--- START MATERIAL PROVIDED ---
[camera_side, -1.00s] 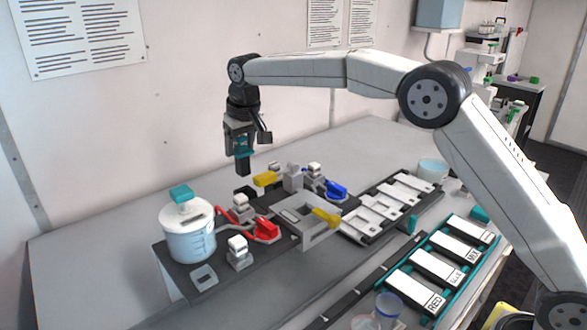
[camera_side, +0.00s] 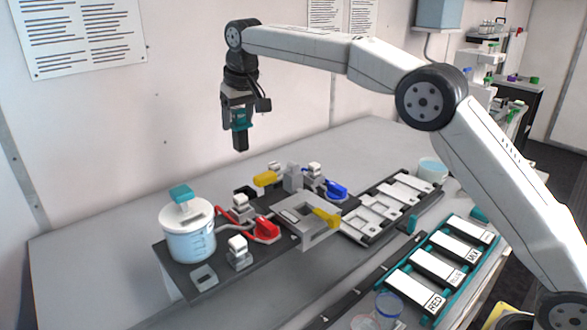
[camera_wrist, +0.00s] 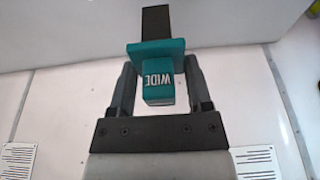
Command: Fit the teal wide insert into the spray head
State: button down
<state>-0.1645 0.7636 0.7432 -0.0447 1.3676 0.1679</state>
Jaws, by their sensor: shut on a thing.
--- END MATERIAL PROVIDED ---
TASK REQUIREMENTS: Give again the lines from the line holding "State: button down" through the close of the listing, both included, exactly as written and with nothing else.

RESPONSE TO THIS TASK:
State: button down
<state>-0.1645 0.7636 0.7432 -0.0447 1.3676 0.1679</state>
Jaws, by their sensor: shut on a thing.

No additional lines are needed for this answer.